__Dataset excerpt__
+-------+

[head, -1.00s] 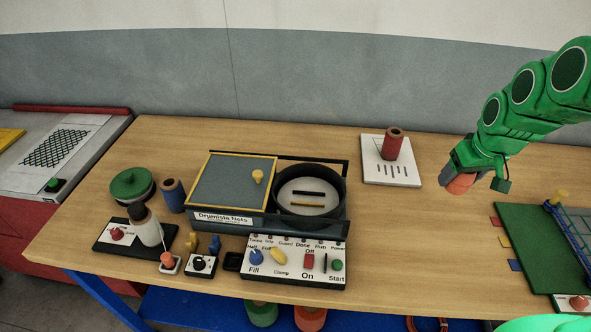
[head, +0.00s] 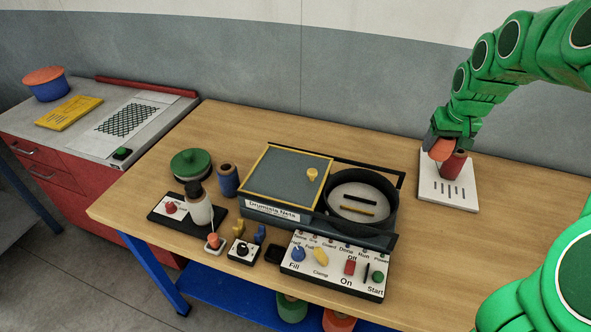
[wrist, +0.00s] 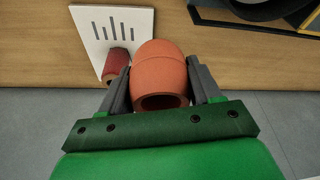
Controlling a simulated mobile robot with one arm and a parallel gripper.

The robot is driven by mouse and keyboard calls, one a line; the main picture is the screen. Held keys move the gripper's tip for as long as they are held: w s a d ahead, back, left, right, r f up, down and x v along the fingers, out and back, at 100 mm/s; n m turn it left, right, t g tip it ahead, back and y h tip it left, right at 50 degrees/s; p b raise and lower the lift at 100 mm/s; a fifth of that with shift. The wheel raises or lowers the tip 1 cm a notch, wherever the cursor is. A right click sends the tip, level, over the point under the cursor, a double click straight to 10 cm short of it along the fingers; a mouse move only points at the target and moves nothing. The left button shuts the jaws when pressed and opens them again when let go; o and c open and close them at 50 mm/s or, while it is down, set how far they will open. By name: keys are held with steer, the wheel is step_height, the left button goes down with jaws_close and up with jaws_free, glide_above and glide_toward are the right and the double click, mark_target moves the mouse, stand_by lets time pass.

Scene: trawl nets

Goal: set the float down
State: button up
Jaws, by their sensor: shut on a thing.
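The float is an orange, barrel-shaped piece with a hole in its end. In the wrist view the float (wrist: 160,75) sits between the two grey fingers of my gripper (wrist: 162,85), which is shut on it. In the head view the float (head: 440,150) shows at the tip of my gripper (head: 445,145), just left of a red spool (head: 453,166). The red spool stands on a white board (head: 434,190) with dark bars; it also shows in the wrist view (wrist: 115,66). I cannot tell whether the float touches the spool or the board.
A net machine (head: 270,212) with a round drum (head: 362,222) stands left of the board. A control panel (head: 335,285) sits in front. A green lidded pot (head: 191,164), a blue spool (head: 227,180) and a bottle (head: 199,208) stand further left. Bare wood (head: 440,250) lies in front of the board.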

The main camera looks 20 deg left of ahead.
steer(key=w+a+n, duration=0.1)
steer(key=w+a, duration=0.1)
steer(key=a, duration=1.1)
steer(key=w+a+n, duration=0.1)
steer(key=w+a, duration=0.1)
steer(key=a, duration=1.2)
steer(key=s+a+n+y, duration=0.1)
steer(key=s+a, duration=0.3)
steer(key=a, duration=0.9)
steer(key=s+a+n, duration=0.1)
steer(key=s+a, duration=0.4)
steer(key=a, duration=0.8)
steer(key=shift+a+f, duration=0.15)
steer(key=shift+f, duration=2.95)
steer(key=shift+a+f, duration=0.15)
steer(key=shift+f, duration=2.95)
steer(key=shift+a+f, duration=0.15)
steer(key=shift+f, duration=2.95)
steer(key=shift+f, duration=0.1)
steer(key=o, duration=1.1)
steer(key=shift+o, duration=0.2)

+-------+

__Work to do__
Print the line above containing "[head, +0.00s]", the line containing "Controlling a simulated", and everything between them, exactly as written. Pictures stay out.

__Solution for this problem__
[head, +0.00s] 
[wrist, +0.00s] 
Controlling a simulated mobile robot with one arm and a parallel gripper.

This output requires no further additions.